Condeno o embargado à devolução dos valores eventualmente cobrados a maior ou sua compensação com os valores que, porventura, o autor ainda deva, sendo que para sua apuração os valores cobrados deverão ser calculados de acordo com o estabelecido na fundamentação supra.

Em face da sucumbência recíproca, arcam os litigantes, ex vi do art. 21. Caput do CPC, com o pagamento pro rata das custas e despesas processuais, bem como da verba honorária, que fixo em R$ 1.500,00 (mil e quinhentos reais), partilhada na proporção acima estabelecida, admitindo-se a compensação na forma prevista na Súmula 306 do STJ.

Postergo a análise da liberação de eventuais valores depositados em Juízo para depois do trânsito em julgado.

Opostos embargos de declaração pelos embargantes, foram estes parcialmente acolhidos, acrescentando ao dispositivo da sentença o seguinte teor:

[...]

e) declarar a ausência de mora por parte do autor antes a falta do requisito subjetivo, nos moldes da fundamentação.
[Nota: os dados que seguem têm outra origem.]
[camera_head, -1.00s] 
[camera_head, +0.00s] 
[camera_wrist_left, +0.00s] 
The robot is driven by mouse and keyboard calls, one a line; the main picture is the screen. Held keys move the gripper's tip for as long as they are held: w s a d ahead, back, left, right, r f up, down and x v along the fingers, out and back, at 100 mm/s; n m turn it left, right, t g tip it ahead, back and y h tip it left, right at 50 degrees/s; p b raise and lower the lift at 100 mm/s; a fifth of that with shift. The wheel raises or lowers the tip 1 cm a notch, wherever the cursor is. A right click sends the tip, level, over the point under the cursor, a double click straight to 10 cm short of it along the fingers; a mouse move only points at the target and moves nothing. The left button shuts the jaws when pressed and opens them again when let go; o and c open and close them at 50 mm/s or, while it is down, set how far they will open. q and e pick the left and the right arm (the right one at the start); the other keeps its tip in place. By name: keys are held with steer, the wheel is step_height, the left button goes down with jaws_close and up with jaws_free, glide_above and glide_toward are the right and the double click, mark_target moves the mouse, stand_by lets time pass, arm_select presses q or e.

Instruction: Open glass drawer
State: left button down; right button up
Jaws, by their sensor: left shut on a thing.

No mais, porque demonstrada a hipossuficiência dos autores, defiro o benefício da justiça gratuita pleiteado na exordial. Via de consequência, cumpre alterar a redação do parágrafo que tratou da sucumbência: "Em face da sucumbência recíproca, arcam os litigantes, ex vi do art. 21, caput, do CPC, com o pagamento pro rata das custas e despesas processuais, bem como da verba honorária, que fixo em R$ 1.500,00 (mil e quinhentos reais), partilhada na proporção acima estabelecida, admitindo-se a compensação na forma prevista na Súmula 306 do STJ: suspensa a exigibilidade, contudo, no que diz respeito aos autores, diante da justiça gratuita deferida.".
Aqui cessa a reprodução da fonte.